Das Ergebnis ist monumental: 22 Stücke mit einer Spielzeit von über 80 Minuten, die dem Ansatz des legendären „White Album“ der Beatles oder auch „Quadrophenia“ von The Who folgen: Vollkommen unberechenbar zu sein, den Hörer nachhaltig zu fordern und ein Spiegelbild unserer Zeit abzuliefern. Also nicht einfach nur Musik zu machen, sondern sozio-politische Klangkunst. Oder wie es Sänger und Hauptsongwriter Matthew Healy formuliert:„Dieses Album erinnert mich an den Filmklassiker ´Die Reifeprüfung´, wo die Kamera diesem Pärchen folgt, das am Ende durchbrennt. Man fragt sich: „Wohin wollen sie?

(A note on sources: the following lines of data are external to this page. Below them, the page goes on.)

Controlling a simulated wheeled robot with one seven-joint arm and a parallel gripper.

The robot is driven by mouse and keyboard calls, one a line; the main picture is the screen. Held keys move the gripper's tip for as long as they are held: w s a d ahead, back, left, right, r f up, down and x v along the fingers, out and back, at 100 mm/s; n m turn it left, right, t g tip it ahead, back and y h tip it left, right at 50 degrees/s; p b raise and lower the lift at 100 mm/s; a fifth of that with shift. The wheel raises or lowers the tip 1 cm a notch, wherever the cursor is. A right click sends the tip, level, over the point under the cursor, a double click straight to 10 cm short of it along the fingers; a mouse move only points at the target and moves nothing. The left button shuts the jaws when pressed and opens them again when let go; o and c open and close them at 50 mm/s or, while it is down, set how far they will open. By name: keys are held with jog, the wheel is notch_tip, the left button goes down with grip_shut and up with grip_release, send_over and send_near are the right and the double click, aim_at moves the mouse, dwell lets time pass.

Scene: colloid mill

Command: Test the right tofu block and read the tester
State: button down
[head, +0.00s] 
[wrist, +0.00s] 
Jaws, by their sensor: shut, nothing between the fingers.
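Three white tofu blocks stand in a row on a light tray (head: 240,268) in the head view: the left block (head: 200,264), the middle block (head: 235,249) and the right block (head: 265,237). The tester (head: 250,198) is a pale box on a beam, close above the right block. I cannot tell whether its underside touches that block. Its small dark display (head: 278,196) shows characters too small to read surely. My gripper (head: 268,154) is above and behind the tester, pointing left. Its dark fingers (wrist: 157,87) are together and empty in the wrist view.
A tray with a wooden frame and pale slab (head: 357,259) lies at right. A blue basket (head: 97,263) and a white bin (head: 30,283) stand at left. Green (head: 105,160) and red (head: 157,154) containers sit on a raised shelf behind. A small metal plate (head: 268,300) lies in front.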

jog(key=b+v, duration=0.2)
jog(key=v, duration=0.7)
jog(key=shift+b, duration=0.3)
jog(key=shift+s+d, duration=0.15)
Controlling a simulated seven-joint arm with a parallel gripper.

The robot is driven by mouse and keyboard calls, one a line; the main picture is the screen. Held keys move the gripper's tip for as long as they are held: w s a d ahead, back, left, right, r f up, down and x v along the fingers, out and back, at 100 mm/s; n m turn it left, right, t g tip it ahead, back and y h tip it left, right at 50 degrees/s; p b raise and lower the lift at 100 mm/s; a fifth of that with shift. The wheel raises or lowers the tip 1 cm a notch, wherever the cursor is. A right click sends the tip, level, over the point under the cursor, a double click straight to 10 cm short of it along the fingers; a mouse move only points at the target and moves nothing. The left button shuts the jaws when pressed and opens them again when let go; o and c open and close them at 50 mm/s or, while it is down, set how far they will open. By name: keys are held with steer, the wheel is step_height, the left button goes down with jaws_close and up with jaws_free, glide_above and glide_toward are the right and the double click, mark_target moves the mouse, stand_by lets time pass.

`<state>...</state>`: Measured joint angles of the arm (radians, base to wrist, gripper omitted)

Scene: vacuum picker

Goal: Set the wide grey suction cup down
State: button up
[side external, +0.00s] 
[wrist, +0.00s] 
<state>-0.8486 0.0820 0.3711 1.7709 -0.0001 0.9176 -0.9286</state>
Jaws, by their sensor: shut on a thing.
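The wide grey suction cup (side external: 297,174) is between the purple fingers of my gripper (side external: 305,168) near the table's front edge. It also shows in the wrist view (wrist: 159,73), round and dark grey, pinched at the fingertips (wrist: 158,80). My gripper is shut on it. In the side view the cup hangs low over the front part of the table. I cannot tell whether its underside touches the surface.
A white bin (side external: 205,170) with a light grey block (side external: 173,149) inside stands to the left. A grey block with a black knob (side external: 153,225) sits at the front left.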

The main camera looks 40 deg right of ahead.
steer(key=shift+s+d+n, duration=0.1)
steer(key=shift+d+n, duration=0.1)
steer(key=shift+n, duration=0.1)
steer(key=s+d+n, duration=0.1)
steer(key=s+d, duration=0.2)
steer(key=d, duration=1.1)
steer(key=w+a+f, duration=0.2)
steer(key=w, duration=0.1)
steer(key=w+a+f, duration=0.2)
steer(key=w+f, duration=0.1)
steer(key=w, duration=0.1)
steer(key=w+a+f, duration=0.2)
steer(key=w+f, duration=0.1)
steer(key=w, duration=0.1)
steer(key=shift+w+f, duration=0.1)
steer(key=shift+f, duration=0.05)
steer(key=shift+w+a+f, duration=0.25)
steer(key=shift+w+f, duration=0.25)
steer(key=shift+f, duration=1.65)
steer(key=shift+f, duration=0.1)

Haben sie genug Geld? Haben sie überhaupt Klamotten zum Wechseln dabei?“ Da findet quasi eine cineastische Dekonstruktion statt und man denkt: ´Das ist unmöglich das wahre Leben.´ Im Ernst: Es ist einer der wenigen Filme, bei denen der Zuschauer zum Schluss das cineastische Erlebnis überwindet und sich der Realität erinnert. Unser Album ist im Grunde ähnlich: Auch da wird nichts mit Schleifchen verpackt, sondern es geht um das Echte und Wahre.“
Sturm auf Washington
Das Echte und Wahre schlägt sich bei dem Sohn des Kultschauspielers Tim Healy in autobiographischen Texten nieder, die von Einsamkeit, Entbehrung und Frust handeln. Von den Kehrseiten des glamourösen Musiker-Daseins, wie etwa gescheiterten Beziehungen und Schlafstörungen. Aber auch vom Ärger über den Brexit, Mattys Engagement für Fridays For Future und seiner wachsenden Abneigung gegenüber den USA. Der Trump-Regierung wirft er Homophobie und Rassismus vor – und ruft zum Sturm auf Washington, zur Revolution mit Waffengewalt auf. Was die Frage aufwirft, ob The 1975 je wieder ein Arbeitsvisum für Nordamerika erhalten werden.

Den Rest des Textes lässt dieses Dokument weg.